Provided material -
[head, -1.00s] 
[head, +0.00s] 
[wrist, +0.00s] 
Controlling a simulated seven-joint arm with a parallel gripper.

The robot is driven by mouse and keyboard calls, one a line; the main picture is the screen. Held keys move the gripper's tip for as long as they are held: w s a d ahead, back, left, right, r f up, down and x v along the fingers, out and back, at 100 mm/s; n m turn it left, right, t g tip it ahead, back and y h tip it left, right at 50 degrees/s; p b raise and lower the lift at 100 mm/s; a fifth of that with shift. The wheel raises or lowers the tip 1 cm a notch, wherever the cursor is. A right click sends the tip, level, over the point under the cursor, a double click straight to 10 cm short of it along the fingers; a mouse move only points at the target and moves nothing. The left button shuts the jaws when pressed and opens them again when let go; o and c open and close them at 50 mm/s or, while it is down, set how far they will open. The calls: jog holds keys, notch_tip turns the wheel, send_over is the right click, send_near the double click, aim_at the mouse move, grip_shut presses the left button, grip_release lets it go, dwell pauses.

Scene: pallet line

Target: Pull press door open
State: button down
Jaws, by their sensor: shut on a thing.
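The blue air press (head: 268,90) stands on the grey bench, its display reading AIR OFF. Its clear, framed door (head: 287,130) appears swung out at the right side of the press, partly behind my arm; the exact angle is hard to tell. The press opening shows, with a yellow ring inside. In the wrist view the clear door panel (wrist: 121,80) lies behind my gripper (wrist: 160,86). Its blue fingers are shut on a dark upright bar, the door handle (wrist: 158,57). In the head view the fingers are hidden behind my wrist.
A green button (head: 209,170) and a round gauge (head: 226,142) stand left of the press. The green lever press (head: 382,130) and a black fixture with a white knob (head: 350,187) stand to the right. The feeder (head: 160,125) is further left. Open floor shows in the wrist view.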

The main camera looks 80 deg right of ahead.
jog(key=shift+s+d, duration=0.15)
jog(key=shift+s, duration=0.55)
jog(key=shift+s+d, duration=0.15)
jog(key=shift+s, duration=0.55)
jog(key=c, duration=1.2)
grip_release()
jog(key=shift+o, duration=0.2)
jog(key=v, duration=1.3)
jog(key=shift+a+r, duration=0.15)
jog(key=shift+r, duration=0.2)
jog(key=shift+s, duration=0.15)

Stated task -
Retype, exactly and in full, the lines above from the one containing "[wrist, +0.00s]" through the one containing "Controlling a simulated".

Result for this exercise -
[wrist, +0.00s] 
Controlling a simulated seven-joint arm with a parallel gripper.

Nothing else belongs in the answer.